[EXERCISE REQUIREMENTS]
What is needed is the run of lines from the one containing "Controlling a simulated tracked" through the one containing "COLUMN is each", echoed exactly, with both ends kept and nothing added.

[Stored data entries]
-- Begin --

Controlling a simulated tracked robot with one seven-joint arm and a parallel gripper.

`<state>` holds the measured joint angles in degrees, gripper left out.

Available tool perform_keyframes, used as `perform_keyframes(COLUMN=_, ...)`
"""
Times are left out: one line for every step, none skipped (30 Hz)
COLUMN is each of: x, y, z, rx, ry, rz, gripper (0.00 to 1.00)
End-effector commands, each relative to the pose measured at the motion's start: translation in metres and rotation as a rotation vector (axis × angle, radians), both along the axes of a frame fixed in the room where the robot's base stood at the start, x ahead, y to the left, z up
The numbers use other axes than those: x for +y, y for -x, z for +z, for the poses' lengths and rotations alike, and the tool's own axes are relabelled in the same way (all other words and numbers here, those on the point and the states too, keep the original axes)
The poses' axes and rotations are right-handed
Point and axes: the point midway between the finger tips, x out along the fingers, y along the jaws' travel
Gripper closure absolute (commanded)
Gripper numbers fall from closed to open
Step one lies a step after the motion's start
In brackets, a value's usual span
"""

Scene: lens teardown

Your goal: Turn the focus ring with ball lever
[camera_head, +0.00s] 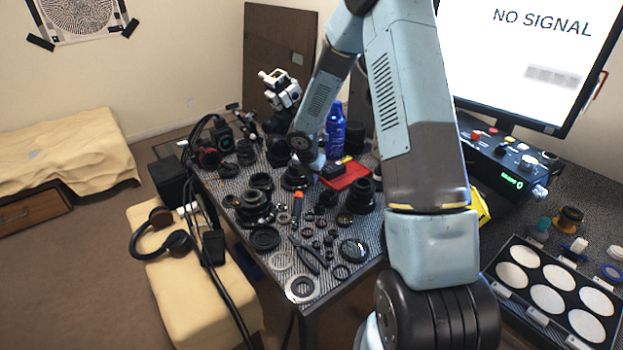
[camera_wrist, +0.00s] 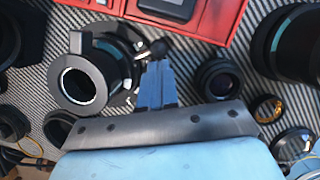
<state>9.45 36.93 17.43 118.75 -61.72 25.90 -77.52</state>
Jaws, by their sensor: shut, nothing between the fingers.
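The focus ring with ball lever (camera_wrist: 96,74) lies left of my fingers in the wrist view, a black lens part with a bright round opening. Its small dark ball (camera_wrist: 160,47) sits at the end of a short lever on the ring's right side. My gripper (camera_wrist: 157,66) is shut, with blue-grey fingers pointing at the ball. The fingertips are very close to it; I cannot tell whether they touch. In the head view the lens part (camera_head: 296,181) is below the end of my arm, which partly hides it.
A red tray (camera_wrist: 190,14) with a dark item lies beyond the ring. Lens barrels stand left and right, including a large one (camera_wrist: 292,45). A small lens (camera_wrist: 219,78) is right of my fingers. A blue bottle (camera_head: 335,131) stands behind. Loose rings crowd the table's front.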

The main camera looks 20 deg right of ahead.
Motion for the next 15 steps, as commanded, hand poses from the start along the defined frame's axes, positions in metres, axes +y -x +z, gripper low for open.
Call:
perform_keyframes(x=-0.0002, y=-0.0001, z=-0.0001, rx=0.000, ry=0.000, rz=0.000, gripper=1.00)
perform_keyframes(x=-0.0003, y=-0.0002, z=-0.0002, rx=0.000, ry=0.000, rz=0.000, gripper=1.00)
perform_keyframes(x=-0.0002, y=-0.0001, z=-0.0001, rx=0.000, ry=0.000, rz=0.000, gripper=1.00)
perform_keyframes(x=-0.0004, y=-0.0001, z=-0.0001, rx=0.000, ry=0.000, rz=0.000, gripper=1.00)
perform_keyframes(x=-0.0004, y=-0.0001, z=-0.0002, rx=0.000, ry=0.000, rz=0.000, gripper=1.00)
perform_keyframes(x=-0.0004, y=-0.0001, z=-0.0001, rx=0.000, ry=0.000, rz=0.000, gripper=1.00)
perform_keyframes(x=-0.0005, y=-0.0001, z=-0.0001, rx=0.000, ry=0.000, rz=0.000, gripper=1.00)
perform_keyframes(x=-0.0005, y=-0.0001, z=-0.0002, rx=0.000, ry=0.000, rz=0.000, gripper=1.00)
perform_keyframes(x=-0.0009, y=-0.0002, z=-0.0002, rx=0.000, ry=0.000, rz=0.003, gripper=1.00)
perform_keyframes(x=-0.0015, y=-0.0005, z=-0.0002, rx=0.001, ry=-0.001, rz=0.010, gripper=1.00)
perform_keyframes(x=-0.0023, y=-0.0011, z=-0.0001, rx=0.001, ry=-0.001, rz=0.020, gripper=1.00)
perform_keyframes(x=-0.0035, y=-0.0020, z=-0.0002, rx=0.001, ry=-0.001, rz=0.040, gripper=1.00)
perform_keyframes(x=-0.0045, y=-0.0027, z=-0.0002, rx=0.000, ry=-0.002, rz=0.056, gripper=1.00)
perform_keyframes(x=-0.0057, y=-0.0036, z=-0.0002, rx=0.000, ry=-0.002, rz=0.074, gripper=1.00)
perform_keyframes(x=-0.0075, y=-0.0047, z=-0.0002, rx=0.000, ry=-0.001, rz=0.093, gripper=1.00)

-- End --
-- Begin --

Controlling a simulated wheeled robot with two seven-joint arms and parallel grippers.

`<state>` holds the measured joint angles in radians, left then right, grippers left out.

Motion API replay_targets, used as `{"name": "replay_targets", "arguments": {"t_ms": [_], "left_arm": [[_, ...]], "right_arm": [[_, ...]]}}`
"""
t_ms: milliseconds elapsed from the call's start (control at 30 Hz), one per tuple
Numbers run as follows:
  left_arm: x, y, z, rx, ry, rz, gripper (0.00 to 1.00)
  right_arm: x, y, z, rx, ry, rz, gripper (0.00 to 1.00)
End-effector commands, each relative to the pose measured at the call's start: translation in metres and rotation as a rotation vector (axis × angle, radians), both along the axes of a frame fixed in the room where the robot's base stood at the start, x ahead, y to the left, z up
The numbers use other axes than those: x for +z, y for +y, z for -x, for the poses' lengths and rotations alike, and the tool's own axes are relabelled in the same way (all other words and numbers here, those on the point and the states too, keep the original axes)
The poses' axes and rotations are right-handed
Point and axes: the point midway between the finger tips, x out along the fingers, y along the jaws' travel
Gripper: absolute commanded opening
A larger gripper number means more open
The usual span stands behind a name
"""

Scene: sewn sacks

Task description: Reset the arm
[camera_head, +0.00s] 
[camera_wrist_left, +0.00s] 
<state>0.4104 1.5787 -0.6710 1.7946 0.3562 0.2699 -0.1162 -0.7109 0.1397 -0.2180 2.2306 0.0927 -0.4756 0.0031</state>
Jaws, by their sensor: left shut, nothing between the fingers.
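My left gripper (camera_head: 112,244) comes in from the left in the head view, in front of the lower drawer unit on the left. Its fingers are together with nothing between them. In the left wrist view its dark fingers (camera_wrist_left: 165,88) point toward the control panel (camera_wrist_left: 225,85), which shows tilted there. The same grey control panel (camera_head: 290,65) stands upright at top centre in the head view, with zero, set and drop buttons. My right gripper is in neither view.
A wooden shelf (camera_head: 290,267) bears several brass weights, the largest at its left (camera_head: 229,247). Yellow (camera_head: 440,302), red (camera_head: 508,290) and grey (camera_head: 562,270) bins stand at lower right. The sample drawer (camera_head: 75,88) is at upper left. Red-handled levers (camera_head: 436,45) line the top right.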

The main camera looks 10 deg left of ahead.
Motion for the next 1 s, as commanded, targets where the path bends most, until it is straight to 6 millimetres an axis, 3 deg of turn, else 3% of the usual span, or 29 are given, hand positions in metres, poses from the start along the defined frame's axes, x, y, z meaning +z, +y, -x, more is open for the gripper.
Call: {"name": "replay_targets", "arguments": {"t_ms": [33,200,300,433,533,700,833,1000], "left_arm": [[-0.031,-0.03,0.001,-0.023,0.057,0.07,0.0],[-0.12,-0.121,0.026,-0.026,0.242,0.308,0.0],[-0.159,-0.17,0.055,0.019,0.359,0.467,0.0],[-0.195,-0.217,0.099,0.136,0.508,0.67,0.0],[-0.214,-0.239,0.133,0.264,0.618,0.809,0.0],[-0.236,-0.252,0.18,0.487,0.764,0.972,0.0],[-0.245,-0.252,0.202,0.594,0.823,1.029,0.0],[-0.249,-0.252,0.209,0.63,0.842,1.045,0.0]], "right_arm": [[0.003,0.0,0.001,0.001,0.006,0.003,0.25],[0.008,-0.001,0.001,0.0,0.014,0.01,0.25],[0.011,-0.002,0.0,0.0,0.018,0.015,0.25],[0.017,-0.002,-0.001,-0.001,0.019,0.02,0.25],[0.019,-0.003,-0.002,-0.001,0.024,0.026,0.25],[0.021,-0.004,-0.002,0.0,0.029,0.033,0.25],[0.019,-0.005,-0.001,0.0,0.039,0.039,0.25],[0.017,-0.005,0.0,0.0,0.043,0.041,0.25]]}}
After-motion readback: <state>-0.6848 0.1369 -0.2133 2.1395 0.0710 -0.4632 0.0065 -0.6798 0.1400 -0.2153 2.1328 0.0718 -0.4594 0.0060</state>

-- End --
-- Begin --

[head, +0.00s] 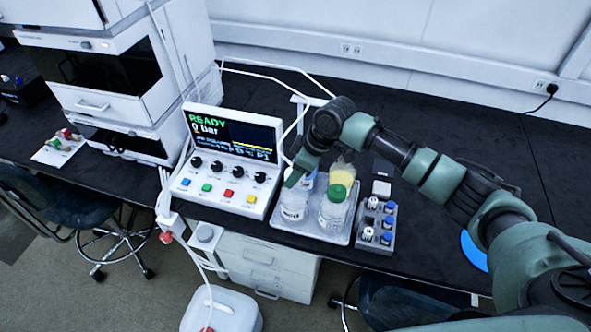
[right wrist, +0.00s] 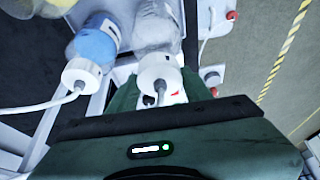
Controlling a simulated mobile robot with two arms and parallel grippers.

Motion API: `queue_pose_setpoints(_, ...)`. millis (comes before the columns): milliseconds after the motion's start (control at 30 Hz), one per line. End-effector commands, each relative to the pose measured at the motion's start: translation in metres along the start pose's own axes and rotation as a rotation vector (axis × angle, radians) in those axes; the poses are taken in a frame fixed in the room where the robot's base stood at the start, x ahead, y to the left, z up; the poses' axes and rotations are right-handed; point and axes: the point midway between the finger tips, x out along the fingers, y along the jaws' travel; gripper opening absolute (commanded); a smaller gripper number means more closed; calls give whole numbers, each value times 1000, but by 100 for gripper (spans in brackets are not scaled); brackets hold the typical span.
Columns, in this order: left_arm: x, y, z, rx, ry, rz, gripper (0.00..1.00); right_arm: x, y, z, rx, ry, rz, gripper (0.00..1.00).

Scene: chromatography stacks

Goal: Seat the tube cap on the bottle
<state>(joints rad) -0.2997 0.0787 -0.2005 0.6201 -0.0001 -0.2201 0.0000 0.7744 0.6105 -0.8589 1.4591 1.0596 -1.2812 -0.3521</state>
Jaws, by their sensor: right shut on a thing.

-- End --

[ANSWER TO THE PROBLEM]
Controlling a simulated tracked robot with one seven-joint arm and a parallel gripper.

`<state>` holds the measured joint angles in degrees, gripper left out.

Available tool perform_keyframes, used as `perform_keyframes(COLUMN=_, ...)`
"""
Times are left out: one line for every step, none skipped (30 Hz)
COLUMN is each of: x, y, z, rx, ry, rz, gripper (0.00 to 1.00)

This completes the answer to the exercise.